1 – VILLA OF THE MARITIME ODEON
The first one was the villa of the Maritime Odeon which I surveyed and of which I drew a map. It was an ample and luxurious residence with a large area at its rear where there was no evident trace of masonry. Here was probably grown the residence's traditional garden. As a matter of fact, everywhere near the seacoasts, gardens were placed at the back of the buildings to protect them from salt-laden winds. When the villa of the Maritime Odeon was active, this area must have been a green refreshing place shaded by olive trees, vines and date palms. Maybe there were also some North-African flowering bushes. However the most striking open-air feature of this villa was the arrangement of its sea front where no vegetation would ever have survived. There was what we can very well call a stone-garden, an original landscaping planned for open-air life and leisurely strolls. Here a small theatre cut in the sandstone and flanked by two long flights of steps looked out toward a mass of rock - today much eroded - which formed a dramatic background against the blue Mediterranean Sea. A porch and a cryptoporticus behind it ran along the front of the house.

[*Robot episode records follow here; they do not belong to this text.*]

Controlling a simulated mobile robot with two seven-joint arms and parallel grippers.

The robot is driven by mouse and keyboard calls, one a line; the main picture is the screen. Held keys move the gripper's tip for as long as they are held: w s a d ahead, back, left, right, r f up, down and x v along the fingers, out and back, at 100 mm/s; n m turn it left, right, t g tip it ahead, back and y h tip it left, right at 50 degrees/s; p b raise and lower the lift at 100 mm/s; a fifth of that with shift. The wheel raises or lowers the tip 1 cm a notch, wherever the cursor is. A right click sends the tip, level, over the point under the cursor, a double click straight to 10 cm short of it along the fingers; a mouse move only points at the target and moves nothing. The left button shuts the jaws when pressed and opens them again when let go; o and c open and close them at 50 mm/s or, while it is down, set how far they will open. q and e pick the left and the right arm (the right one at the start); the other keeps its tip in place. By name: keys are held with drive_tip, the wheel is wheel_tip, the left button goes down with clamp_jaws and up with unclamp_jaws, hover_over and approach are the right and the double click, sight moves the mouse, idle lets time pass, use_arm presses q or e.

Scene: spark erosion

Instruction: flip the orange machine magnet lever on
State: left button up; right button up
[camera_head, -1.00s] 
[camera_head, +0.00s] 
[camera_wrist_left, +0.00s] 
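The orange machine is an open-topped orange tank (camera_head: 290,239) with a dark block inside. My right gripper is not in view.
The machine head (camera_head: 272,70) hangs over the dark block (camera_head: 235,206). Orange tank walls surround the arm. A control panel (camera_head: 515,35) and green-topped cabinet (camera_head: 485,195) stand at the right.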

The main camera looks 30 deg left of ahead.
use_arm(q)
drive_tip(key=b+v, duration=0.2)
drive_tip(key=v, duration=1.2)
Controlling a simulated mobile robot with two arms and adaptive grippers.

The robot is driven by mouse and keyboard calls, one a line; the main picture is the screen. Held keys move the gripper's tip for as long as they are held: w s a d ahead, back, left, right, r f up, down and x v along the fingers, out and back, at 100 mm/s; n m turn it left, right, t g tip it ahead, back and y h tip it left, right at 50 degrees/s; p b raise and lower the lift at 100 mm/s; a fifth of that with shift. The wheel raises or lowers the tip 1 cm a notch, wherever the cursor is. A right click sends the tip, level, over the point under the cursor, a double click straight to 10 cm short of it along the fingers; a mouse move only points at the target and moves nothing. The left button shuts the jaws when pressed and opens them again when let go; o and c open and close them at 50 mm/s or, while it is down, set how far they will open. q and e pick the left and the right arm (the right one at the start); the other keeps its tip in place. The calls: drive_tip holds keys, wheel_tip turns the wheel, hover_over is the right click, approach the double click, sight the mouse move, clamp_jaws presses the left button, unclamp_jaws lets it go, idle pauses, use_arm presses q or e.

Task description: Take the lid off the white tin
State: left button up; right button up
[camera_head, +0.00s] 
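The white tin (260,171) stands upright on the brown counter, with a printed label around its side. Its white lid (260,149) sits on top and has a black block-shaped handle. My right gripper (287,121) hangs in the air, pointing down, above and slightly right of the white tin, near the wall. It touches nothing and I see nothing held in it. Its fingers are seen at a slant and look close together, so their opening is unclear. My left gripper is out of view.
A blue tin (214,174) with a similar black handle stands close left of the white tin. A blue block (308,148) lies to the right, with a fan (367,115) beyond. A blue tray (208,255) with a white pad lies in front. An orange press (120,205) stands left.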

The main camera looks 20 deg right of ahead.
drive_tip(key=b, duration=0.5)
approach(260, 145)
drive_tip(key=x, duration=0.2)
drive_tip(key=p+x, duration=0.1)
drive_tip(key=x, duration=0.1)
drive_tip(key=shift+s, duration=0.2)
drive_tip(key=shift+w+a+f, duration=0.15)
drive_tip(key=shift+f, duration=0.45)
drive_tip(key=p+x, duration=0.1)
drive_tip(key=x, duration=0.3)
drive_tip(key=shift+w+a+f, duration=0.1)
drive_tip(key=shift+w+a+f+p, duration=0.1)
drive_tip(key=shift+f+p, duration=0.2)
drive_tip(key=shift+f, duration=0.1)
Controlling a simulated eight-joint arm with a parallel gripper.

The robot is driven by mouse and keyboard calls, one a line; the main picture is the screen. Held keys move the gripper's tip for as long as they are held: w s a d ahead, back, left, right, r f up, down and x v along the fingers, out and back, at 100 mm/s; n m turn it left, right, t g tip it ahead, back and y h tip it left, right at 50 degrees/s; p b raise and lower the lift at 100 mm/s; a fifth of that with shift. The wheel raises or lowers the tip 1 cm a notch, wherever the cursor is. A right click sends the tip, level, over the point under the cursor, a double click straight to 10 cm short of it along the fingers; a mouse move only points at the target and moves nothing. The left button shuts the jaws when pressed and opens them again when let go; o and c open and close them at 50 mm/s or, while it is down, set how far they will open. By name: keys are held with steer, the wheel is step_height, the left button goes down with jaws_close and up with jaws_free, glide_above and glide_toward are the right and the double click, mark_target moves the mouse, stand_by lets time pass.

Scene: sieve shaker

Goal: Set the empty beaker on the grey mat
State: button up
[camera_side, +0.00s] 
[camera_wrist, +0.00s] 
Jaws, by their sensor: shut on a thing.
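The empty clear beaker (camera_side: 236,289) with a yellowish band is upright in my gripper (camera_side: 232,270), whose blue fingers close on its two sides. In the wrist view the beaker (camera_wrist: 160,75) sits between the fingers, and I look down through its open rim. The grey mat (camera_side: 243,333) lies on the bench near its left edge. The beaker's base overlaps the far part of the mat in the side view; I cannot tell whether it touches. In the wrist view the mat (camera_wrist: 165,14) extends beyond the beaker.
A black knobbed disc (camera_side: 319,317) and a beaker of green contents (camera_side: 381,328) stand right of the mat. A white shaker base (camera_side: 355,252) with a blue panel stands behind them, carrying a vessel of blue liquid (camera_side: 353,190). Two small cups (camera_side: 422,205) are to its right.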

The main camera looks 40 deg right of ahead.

They offered to the villa's owners a place to exercise in the portico exposed to the fresh northern winds, or to walk sheltered from the heat in the dusky gallery enclosed by walls which, shaded by the portico in front of it, were never touched by the flaming rays of the African sun.
Air conditioning was here practiced in a very interesting and useful ancient way, a system that we find in all these buildings, but is more evident in the Odeon Maritime villa, because, when the prevalent custom in the area was to build the residences directly on the brim of the quarries necessary for the stone, a practice that caused their facades to ruin in the sea, the Odeon Maritime villa didn’t have a quarry on the promontory’s and its front remained intact.
Obviously, as always in ancient times, to try to have the best temperature in the different rooms everything was based on the orientation, and as those residences had the luck not only to have their front toward north, but also to have there the most spectacular vista there was no reason to complain. It was also evident that to protect themselves from the strong heat of this country one of the most important thing was to protect the walls of the bedrooms and of the living rooms from the ray of the sun, and it was just for this reason that all those villas had a portico on their facades and, just aside it, a cryptoporch with its windows open to the fresh sea breeze. Another cryptoporch without windows ran on the back of the residence. Also this protected the owners rooms from the outside heat. It did not have any window in its southern walla, but it was not however left without light or ventilation, because it went over their roof and opened its windows in the northern facade. Thus not only it protected their walls but kept fresh all their ceilings.
It is evident that this villa had its own baths the ruins of which can be seen on the extreme south eastern part of the promontory. All the rest of the edifice that stood between the baths and the front of the villa has been canceled by an uadi that, as torrents do, in one of his periodical ruinous flows, dragged everything in the sea.
VILLA OF THE LITTLE CIRCUS
The second villa was the nearby one that I called the Little Circus. It rose on a high promontory two kilometers to the East of the Maritime Odeon overlooking the long, sandy and arched beaches set at its both sides. This once imposing residence had a 300 m front on the sea At the rear of the building, an area free of masonry was probably occupied by ornamental bushes and trees while in the eastern part of the villa, a square peristyle, with the remains of a basin necessary for irrigation, was certainly a garden and so must have been also the nearby central courtyard.
However the most interesting garden of this villa was located on the extreme western and higher part of the promontory. Here a long, narrow enclosure shaped like a circus, occupied an area 85 m long and 15 m wide. Two walls enclosed its length. In its center we can still see the remains of a flowerbed, 60 m long and 6 m wide, shaped like a circus’ spina. Two semicircular basins of water, set at each end, stood in the places which, in a real circus, would have been occupied by the metae. A square basin divided the flowerbed in two unequal parts. Viewed from a tower triclinium which stood at the western end, this created the illusion of a much longer garden than the one that the space on the top of the cliff would permit. Gardens shaped like circus, stadia or a hippodromes came to fashion around the end of the I cent. A.D. Other gardens of this type existed in the Roman Empire. The list includes the hippodrome of Pliny the Younger's Tuscany villa; the Stadium in Domitian's Domus Flavia on the Palatine hill; the one in this emperor's country residence of villa Albana and the so-called Stadium of Hadrian's Villa Adriana.
The Little Circus villa had of course its own baths set at the eastern end of the circus shaped garden. In one of its room, maybe a frigidarium, because in all the others heated parts there was no more flooring left, there still were mosaics of later times III or even Iv cent. A.D.) but in good conditions.
However after having crossed all the villa with all its courtyard and rooms, was buried in the soil but here there was still much to excavate, I saw an arch just emerging from the soil, and I know that here one could discover many and more beautiful mosaics.